Doorway, 226 East 13th St. (between 2nd and 3rd Avenue), Manhattan, New York City, New York, USA.
Martin Scorsese is known for using real locations, and to capture the gritty, scummy breeding ground of dirty crime of New York in the 70’s background for Taxi Driver, he used some of 70’s New York’s least attractive addresses. For that reason most of the key external locations have been bulldozed, the only one important enough to the film to visit is Iris’s (Jodie Foster) hotel doorway at 226 East 13th Street in the East Village. It’s not much to look at but it’s a moving moment in the film and if you’re a Scorsese fan it’s worth seeing before it’s removed like the rest of ‘Taxi Driver’’s New York.
Tiffany & Co. for alfresco breakfasts
Breakfast at Tiffany’s (Dir: Blake Edwards, 1961).
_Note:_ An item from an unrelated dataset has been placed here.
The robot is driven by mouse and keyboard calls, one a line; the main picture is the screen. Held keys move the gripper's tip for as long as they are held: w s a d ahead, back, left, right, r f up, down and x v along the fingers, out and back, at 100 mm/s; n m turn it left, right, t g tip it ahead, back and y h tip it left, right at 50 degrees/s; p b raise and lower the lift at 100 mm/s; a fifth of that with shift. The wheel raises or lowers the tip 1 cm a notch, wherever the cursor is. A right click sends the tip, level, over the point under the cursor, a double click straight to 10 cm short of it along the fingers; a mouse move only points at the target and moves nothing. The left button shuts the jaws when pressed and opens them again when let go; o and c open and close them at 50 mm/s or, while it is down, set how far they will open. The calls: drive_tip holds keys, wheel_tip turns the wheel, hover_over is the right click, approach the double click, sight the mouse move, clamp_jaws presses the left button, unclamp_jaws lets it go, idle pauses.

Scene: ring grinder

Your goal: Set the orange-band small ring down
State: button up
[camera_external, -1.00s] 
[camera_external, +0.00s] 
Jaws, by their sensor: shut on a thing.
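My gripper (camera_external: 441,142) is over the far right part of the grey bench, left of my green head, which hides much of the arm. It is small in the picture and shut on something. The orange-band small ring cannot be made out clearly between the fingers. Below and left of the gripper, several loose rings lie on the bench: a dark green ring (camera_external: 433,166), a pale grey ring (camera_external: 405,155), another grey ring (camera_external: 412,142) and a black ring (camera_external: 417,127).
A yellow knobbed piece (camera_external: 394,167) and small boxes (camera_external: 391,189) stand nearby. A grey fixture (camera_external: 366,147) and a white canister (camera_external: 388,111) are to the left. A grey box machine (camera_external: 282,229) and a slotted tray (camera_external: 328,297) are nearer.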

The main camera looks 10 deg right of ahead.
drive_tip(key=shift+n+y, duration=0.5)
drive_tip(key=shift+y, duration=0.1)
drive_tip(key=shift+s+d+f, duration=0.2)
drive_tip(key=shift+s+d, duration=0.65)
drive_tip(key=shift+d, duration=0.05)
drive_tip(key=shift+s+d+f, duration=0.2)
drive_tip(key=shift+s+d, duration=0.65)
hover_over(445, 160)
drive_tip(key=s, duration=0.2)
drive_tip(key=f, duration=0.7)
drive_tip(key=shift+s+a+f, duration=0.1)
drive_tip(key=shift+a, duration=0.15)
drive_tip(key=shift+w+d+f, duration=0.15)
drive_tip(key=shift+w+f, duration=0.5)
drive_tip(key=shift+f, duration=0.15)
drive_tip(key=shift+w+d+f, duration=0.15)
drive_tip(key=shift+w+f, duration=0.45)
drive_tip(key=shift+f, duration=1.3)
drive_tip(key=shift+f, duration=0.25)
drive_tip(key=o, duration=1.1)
Tiffany & Co., 727 Fifth Ave., Manhattan, New York City, New York, USA.
Strangely, in Truman Capote’s novel, Holly Golightly says she calms down by visiting Tiffany & Co. on 57th Street, which is where I went looking for the film location from ‘Breakfast at Tiffany‘s‘, only to find that the most common name for Holly’s Tiffany’s is Tiffany’s Fifth Avenue, which is a far grander name that I’m sure Holly would have much preferred (but a long way from where I started looking.). It is actually a calming experience inside as long as you don’t get too paranoid about people watching you thinking you can’t afford to buy anything…
The external shots of Holly’s apartment building were filmed at 169 East 71st St., Manhattan, it’s a private residence so you can’t go in, but there’s nothing to see, all the internal apartment scenes were filmed in the studio (is that why New York apartments in films always seem so big?).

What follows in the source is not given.